Set problem:
Which lines in the records below contain the word "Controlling"? Copy each one out.
----------------
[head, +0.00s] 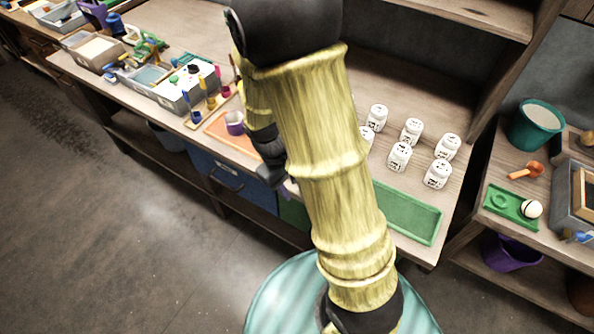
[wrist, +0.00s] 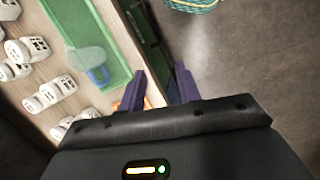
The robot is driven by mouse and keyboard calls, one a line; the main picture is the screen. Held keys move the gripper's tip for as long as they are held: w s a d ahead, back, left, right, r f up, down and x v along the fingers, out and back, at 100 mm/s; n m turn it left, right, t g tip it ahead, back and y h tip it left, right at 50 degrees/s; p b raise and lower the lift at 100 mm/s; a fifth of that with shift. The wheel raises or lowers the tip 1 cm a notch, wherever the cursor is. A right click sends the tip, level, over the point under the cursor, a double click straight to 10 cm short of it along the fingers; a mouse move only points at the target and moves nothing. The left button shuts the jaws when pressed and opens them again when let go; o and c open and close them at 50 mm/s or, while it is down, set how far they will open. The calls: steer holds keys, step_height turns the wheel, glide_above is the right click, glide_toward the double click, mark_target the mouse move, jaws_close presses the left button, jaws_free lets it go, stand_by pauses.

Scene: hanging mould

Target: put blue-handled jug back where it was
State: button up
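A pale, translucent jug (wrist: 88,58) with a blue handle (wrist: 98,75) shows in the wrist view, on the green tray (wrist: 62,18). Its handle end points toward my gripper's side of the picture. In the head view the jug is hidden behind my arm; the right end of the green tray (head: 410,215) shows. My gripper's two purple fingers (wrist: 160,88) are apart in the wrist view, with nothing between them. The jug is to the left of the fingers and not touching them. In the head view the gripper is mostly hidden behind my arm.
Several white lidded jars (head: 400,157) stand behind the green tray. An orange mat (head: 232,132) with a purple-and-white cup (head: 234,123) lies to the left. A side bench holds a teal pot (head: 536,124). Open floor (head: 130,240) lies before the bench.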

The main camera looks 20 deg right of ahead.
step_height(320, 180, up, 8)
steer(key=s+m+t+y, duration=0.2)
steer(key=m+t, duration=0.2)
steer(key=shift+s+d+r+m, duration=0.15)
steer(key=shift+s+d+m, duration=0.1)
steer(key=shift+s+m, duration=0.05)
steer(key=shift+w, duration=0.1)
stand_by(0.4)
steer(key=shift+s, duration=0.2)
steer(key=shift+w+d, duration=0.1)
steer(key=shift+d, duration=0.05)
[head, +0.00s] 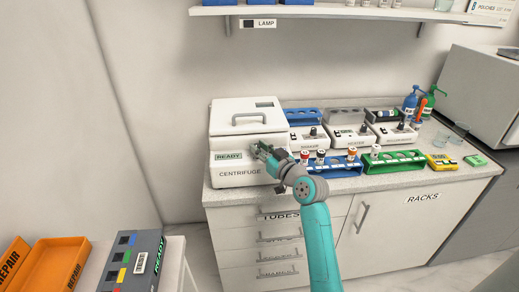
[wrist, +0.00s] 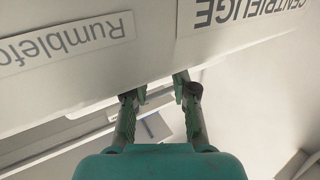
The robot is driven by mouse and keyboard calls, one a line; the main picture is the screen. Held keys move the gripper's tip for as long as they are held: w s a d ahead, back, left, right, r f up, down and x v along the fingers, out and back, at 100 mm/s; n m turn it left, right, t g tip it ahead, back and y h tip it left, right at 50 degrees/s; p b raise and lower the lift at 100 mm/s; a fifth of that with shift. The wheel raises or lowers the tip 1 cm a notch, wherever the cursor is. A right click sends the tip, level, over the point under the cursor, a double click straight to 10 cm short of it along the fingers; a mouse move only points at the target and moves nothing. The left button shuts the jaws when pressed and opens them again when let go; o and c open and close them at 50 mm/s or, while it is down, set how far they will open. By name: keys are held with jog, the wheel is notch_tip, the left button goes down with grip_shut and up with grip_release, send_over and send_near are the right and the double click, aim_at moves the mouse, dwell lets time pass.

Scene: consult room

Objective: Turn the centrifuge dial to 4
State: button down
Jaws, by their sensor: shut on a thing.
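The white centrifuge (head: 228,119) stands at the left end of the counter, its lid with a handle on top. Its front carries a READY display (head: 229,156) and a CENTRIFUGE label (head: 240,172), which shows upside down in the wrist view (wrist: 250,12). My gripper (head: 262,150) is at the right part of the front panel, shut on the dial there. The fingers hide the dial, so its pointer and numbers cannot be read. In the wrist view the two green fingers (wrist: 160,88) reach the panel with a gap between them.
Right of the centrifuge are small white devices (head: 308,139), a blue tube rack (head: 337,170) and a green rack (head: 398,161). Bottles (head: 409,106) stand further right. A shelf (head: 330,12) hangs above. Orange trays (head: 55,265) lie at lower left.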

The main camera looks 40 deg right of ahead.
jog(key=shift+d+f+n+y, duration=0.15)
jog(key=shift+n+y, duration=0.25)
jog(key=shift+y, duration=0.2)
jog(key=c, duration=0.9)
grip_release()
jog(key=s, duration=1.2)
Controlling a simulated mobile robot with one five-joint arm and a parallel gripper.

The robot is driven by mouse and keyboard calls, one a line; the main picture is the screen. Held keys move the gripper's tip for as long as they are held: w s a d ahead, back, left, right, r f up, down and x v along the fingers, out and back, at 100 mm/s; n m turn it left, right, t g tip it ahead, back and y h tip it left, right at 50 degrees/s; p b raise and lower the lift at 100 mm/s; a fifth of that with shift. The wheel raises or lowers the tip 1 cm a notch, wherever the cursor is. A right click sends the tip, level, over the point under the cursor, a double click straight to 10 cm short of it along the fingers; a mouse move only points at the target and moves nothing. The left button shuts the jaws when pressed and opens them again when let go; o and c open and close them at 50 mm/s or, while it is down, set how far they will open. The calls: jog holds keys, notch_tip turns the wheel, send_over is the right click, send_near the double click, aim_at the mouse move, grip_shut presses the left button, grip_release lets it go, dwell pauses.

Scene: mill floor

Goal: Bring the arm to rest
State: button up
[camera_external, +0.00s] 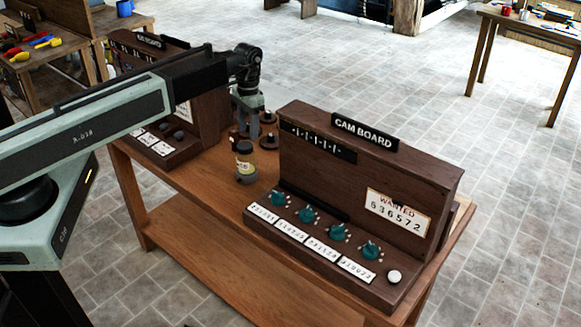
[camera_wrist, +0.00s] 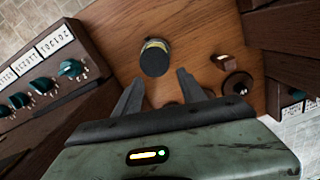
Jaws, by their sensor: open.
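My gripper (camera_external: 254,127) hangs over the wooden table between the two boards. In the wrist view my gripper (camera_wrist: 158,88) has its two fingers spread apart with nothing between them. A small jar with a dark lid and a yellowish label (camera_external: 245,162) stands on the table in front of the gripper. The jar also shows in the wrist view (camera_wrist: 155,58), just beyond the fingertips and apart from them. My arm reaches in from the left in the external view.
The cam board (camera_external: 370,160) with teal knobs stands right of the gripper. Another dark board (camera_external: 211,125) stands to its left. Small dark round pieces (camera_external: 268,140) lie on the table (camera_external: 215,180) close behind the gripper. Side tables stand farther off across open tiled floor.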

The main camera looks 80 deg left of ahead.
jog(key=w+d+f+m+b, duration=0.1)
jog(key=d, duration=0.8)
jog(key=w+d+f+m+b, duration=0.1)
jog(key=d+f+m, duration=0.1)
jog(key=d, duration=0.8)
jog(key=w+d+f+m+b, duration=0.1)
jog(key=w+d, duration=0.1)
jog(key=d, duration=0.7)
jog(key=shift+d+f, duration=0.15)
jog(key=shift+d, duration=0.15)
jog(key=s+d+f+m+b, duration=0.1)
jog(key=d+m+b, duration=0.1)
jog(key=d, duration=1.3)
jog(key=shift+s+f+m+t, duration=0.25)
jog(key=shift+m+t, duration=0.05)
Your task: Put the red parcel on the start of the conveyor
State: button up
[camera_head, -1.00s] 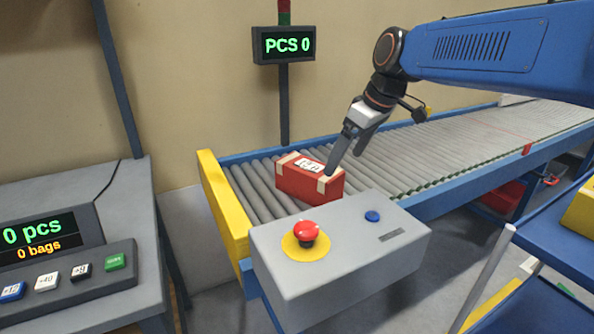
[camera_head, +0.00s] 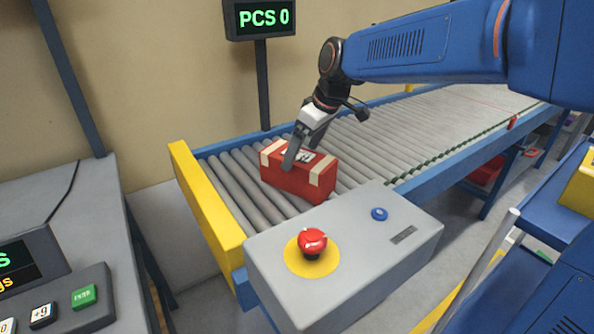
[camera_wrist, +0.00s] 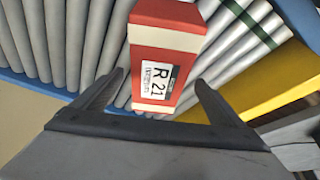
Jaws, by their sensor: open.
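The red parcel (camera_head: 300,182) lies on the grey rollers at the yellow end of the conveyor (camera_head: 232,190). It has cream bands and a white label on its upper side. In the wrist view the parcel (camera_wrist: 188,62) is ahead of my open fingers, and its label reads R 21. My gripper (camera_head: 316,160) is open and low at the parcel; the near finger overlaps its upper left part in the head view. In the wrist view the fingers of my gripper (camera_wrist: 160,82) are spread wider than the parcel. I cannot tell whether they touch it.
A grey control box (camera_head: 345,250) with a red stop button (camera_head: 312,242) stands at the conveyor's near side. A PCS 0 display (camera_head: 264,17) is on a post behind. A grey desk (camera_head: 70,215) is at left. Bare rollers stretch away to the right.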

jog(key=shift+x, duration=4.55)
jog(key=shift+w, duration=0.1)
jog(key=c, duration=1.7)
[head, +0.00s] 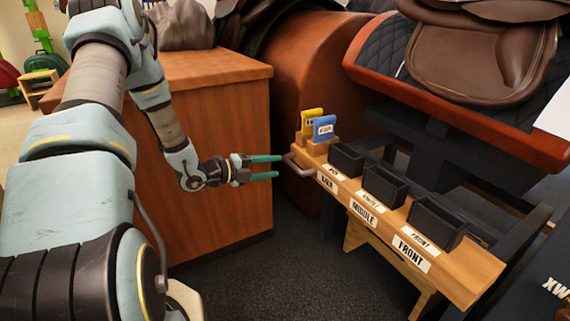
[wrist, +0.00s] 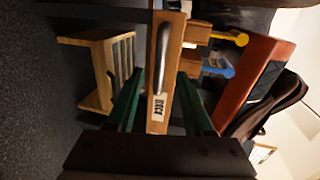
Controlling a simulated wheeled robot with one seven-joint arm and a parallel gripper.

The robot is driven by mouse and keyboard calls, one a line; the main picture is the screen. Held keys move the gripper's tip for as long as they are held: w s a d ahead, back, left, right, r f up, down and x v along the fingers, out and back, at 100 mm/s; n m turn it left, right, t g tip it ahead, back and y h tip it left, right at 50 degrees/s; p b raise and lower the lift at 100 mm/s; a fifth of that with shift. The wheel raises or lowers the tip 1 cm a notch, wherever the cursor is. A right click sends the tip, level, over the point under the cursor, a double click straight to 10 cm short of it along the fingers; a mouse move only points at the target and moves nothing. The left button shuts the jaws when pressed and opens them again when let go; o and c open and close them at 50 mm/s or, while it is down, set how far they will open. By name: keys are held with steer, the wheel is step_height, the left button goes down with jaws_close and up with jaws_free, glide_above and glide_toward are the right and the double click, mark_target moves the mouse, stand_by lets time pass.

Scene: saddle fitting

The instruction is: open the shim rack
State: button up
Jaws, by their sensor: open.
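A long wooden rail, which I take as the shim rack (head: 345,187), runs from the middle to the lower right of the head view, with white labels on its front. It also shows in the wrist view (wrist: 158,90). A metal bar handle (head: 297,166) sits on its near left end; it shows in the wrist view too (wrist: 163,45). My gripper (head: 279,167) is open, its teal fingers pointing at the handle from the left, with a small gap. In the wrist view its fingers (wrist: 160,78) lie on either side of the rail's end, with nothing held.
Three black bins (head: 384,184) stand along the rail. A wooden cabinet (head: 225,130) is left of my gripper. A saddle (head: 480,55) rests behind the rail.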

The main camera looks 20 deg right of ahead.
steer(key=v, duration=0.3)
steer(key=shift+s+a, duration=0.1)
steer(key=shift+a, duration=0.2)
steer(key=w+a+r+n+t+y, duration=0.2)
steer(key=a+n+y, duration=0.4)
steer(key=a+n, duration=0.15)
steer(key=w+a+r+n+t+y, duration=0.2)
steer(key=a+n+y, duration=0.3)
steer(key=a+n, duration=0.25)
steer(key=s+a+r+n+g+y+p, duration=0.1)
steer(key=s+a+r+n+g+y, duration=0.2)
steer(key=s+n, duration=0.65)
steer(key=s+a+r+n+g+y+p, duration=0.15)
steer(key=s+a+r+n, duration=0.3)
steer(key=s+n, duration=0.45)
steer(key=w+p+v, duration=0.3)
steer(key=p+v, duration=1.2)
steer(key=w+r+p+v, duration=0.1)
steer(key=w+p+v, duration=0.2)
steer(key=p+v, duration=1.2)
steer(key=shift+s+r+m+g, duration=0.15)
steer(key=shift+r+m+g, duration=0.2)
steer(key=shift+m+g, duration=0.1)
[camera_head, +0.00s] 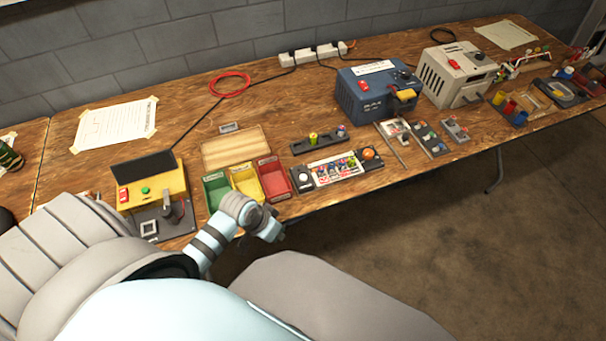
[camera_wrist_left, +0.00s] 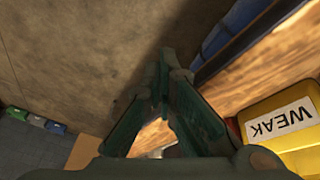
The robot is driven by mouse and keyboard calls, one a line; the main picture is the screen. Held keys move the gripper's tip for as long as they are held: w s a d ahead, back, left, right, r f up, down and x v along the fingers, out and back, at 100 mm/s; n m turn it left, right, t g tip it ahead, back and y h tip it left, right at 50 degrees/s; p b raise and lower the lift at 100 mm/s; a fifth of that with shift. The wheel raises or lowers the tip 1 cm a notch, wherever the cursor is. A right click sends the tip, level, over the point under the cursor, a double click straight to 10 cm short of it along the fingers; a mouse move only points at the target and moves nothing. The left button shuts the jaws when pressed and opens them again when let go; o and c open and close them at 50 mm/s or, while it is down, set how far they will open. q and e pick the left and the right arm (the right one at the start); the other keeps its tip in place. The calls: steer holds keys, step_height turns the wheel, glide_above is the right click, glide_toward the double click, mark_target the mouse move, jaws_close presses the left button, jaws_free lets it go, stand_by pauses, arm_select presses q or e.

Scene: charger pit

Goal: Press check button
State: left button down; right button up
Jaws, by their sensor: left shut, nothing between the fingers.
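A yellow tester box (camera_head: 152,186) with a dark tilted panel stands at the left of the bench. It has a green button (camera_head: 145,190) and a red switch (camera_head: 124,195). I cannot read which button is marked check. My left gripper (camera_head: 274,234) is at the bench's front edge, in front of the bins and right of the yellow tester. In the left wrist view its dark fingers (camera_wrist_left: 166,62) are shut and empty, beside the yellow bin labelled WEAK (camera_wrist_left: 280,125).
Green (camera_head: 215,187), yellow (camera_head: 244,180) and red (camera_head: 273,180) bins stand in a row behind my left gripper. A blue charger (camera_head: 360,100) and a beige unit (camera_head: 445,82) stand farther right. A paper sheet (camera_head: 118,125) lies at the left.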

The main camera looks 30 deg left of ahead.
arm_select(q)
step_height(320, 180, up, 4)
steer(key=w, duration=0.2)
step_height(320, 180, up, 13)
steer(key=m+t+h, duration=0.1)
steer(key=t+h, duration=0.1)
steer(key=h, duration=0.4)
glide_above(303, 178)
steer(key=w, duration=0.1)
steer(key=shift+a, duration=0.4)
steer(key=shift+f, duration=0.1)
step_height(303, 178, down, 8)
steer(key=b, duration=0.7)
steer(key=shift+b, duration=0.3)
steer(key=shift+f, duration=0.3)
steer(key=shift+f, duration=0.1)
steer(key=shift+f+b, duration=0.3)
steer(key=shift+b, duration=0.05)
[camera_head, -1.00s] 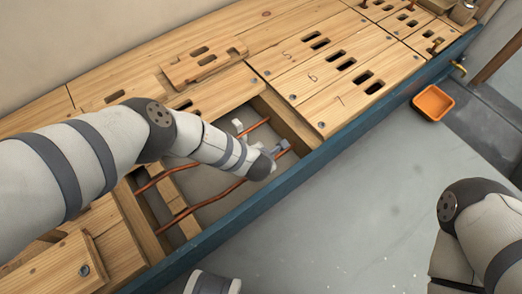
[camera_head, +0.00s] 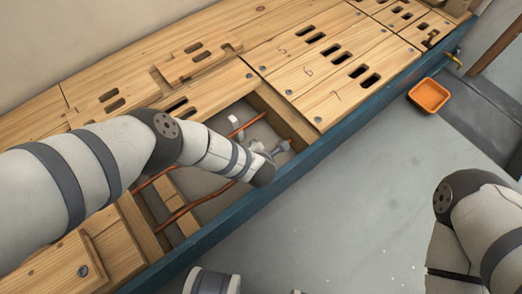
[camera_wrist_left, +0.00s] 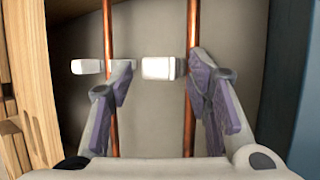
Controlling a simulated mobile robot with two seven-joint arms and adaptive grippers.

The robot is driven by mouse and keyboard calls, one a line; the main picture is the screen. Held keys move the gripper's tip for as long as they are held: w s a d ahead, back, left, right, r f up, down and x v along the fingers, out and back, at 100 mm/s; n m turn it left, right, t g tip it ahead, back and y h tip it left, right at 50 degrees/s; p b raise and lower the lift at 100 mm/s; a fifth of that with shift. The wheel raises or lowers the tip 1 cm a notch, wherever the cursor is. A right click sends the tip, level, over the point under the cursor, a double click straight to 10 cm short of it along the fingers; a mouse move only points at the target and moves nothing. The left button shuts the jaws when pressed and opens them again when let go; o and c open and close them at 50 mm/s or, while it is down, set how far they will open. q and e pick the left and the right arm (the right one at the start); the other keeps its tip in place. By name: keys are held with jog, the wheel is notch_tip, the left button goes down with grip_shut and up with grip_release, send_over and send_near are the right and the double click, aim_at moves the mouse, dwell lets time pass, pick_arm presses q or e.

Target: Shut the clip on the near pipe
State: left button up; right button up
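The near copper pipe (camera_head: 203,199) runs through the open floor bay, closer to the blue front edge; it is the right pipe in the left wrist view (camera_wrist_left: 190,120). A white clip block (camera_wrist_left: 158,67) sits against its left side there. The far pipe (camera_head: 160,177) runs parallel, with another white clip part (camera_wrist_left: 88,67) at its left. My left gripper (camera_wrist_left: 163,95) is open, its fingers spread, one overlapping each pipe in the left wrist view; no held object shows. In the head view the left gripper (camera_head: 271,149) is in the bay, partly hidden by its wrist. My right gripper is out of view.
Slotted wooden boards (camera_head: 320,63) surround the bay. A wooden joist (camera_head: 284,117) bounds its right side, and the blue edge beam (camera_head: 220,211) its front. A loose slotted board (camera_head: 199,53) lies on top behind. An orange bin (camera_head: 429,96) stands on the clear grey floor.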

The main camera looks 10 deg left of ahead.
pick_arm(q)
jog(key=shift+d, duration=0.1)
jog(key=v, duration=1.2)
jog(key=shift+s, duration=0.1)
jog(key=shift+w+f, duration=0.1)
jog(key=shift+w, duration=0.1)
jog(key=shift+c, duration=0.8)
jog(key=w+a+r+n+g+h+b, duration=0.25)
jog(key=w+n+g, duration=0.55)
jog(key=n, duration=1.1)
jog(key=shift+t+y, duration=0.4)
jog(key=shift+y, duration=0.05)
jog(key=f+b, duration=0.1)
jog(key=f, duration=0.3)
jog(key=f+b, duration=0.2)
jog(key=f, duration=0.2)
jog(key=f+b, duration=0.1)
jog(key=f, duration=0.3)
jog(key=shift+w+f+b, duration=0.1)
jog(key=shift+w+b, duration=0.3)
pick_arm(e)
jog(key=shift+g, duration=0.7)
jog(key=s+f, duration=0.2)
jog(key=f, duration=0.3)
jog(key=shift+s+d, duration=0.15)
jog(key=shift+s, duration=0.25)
----------------
Exercise solution:
Controlling a simulated mobile robot with one five-joint arm and a parallel gripper.
Controlling a simulated wheeled robot with one seven-joint arm and a parallel gripper.
Controlling a simulated mobile robot with two seven-joint arms and adaptive grippers.

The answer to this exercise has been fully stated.